“A Bigger Fluctuation” -- Climate Policy after Trump’s Paris Withdrawal Declaration

On June 1st, 2017, President Trump declared that the United States would withdraw from the Paris Agreement. This declaration has created a lot of concerns that U.S. policy will fail to address climate change and support energy transition in the future. This essay will introduce an equilibrium-and-fluctuation model of American politics and use this model to analyze the climate policy change in recent decades. Finally, this essay will argue that the declaration will actually promote climate policy development, considering the bipartisan characteristics of American politics, policy diffusion under federalism, and the agenda-setting process through media coverage and public opinion.

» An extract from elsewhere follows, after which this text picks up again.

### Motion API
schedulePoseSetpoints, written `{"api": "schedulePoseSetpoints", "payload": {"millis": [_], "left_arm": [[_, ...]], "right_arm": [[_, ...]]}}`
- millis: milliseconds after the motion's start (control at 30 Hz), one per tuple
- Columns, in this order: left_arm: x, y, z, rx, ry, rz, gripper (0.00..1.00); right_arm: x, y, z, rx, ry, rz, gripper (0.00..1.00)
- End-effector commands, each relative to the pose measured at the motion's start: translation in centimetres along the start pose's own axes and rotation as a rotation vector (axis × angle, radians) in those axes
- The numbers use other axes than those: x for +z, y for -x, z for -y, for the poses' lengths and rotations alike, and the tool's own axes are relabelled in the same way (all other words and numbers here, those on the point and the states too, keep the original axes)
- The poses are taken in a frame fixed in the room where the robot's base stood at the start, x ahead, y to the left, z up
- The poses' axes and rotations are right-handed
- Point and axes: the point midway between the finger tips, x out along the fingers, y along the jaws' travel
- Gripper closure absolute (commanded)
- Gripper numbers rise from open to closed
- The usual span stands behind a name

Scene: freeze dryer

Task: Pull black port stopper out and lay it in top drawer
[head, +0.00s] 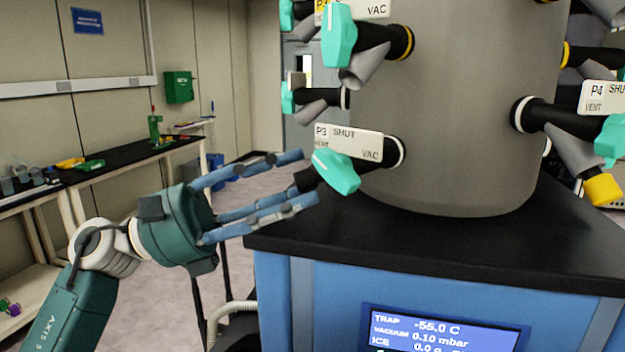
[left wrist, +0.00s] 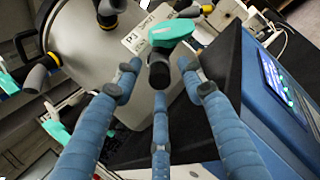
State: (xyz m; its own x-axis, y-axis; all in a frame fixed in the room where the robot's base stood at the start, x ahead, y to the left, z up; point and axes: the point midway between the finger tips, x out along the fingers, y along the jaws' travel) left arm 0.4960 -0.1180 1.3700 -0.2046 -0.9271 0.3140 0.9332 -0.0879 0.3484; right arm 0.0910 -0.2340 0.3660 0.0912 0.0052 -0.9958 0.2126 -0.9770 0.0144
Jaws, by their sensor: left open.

Equilibrium and fluctuation model of the U.S. bipartisan political system
Major policy change usually happens slowly in America with its fundamental rule-making institution and bipartisan nature. In the legislative branch, it is required that the majority of Congress need to vote to pass certain legislation, which introduces multiple veto players such as House median voter, Senate median voter, and Senate filibuster. These players create a gridlock where policy cannot be moved. At the time when one party controls both the House and the Senate, some policies may be able to move to one direction due to the shrunk gridlock, but these policies will usually go back to the mid when the other party gains control again. In the executive branch, the President can break the gridlock and make changes by issuing executive orders. However, future presidents can also easily reverse these changes via the same process. Similarly, in the legislative branch, the legal decision of the Supreme Court seldom inclines to one party, since both sides of Congress will avoid such a situation.

Hence, policies in the U.S. usually fluctuates around an equilibrium state through negative feedback. Whenever one party moves a policy to one side, the other party will soon move it back to the equilibrium. Baumgartner F. R. and Jones B. D. (1993, p.15) argue that the equilibrium is stable if the institutions of rule-making do not change and the definition of a certain issue under such institutions does not change. Rule-making institution change requires a fundamental political structure change, which is unlikely to happen in developed countries. Therefore, a definition change of a certain issue would be the common reason for major policy shifts.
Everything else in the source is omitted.